-- Exercise brief --
Each line containing the word "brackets" must be collected.

-- Source excerpt --

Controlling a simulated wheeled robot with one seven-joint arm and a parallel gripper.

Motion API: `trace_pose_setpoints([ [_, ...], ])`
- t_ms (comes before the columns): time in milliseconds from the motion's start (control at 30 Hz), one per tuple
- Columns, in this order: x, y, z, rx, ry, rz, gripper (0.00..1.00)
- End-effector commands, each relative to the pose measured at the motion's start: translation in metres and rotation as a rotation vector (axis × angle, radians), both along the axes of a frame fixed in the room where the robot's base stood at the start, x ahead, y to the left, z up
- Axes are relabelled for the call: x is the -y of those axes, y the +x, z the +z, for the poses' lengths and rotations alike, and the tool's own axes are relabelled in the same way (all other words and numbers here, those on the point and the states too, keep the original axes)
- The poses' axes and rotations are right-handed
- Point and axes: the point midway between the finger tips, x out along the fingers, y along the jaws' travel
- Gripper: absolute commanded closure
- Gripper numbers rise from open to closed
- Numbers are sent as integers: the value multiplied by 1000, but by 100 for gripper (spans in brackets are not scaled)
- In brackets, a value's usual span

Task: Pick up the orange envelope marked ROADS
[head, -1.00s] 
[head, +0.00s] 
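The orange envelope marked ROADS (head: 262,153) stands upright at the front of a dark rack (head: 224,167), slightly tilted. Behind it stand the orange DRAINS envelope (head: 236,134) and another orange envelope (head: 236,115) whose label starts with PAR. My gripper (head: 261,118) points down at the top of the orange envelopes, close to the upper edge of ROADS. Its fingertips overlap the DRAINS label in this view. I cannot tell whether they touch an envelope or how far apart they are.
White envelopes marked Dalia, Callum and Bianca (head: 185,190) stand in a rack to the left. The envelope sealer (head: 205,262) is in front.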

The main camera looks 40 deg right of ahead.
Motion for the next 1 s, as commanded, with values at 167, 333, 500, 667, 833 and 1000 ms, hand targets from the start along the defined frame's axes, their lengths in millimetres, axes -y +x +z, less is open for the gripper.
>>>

-- The solution --
- Numbers are sent as integers: the value multiplied by 1000, but by 100 for gripper (spans in brackets are not scaled)
- In brackets, a value's usual span

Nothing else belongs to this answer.